Food: A fellow traveler from Spain was in shock at how good the sangria was at Buddha Café. The atmosphere is nice and it is very chic for this town but as usual prices are high So get there for happy hour where they offer sangria two for one. The food was good pasta & pizza but I was a bit disappointed with the Uruguayan sandwich. Yeah I know I wasn’t in Uruguay when I ordered it.
In front of the disco tech where the Tortuguero sign is there’s a fence with a path leading to a disco. (you may hear it before you see it) There’s a nice older woman cooking in the open-air kitchen. She is kind sweet and makes good fried chicken and other food. I would grab a beer inside the dark dreary disco & bring it outside to drink & chat with her while she worked.
Crossing the Border into Nicaragua: From La Fortuna, Costa Rica into Nicaragua. Take the 630am bus for 700 colones ($1.25) from the Mega Supermarket in La Fortuna about 15 minutes to EL Tanque. Go directing across the street and on the opposite corner (in front of the soda & bakery) The bus to Penas Blancas (name of the border town) will cost about 3,500 colones ( $7) The bus will stop once or twice for about 10 minutes for bathroom breaks but try to stay on it because when leaving it will likely to be standing room only.

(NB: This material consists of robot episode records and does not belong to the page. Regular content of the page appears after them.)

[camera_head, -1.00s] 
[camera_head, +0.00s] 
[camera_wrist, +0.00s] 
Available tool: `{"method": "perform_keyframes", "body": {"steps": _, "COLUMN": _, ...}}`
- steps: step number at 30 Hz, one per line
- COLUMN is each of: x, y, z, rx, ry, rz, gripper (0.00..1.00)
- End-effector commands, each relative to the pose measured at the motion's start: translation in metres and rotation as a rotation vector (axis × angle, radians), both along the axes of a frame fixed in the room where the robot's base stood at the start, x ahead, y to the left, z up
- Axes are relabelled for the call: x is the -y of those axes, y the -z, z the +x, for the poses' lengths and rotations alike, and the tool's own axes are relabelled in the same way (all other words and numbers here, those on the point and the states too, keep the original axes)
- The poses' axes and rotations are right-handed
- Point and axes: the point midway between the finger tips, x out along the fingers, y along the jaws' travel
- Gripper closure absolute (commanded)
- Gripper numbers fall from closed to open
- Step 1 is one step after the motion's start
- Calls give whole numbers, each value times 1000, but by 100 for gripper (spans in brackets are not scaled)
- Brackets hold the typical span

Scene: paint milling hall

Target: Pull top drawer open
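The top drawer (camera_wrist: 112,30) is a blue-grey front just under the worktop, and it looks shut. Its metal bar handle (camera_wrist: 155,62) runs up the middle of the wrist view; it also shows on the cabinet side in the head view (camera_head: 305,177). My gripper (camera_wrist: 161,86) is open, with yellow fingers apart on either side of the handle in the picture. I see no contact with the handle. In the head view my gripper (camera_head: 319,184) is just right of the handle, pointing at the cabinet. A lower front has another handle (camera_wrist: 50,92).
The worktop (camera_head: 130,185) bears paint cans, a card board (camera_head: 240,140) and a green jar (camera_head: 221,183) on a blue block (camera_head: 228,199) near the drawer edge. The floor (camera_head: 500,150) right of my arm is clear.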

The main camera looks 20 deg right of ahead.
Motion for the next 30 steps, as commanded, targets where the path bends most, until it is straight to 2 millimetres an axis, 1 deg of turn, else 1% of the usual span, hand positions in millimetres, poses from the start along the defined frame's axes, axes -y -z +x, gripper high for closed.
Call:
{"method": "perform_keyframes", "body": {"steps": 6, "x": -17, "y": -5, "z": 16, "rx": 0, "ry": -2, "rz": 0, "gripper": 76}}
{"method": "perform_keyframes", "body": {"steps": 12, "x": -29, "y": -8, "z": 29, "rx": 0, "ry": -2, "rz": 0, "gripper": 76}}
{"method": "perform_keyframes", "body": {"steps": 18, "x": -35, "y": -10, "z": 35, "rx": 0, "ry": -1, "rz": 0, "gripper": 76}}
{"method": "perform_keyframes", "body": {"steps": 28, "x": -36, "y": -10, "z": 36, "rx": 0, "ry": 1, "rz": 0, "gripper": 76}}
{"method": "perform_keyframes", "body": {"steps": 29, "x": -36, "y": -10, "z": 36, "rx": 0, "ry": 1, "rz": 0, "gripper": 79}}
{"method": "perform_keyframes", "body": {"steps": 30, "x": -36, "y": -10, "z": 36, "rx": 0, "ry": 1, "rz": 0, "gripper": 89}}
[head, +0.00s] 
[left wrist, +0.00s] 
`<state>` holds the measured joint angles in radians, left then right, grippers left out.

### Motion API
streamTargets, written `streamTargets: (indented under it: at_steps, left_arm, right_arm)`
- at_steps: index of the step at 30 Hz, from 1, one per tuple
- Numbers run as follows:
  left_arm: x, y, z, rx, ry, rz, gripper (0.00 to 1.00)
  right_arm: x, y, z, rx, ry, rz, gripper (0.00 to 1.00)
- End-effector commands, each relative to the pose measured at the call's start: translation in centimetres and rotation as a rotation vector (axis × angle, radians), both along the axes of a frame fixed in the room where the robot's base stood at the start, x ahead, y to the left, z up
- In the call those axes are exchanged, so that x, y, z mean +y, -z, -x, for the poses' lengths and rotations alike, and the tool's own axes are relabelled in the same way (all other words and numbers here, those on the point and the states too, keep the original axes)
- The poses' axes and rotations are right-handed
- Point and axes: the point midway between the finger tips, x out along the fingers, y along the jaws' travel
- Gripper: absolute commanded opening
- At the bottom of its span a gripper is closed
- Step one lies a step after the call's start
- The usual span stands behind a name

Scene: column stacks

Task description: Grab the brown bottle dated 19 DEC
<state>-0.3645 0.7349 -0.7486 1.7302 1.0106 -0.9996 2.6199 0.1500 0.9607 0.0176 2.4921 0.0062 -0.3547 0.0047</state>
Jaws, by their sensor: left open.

Crossing the border is crazy. There are no banks or ATM but many people exchanging colones (NOT EUROS as 2 desperate Travelers found out) Go to the building to the right where the semis are parked and pay 4000 colones at a bus at the end of the building.
Then go to immigration, which is across the street on the far side of the road, yes you need to fill out a form. Next walk about 4 blocks across the border into Nica. There is a bank on this side which will exchange most currencies. The immigration office is on the right where you will see buses. People will try to sell you the immigration form for 1 dollar but they are free at the window. The cost to enter Nicaragua is 12 dollars.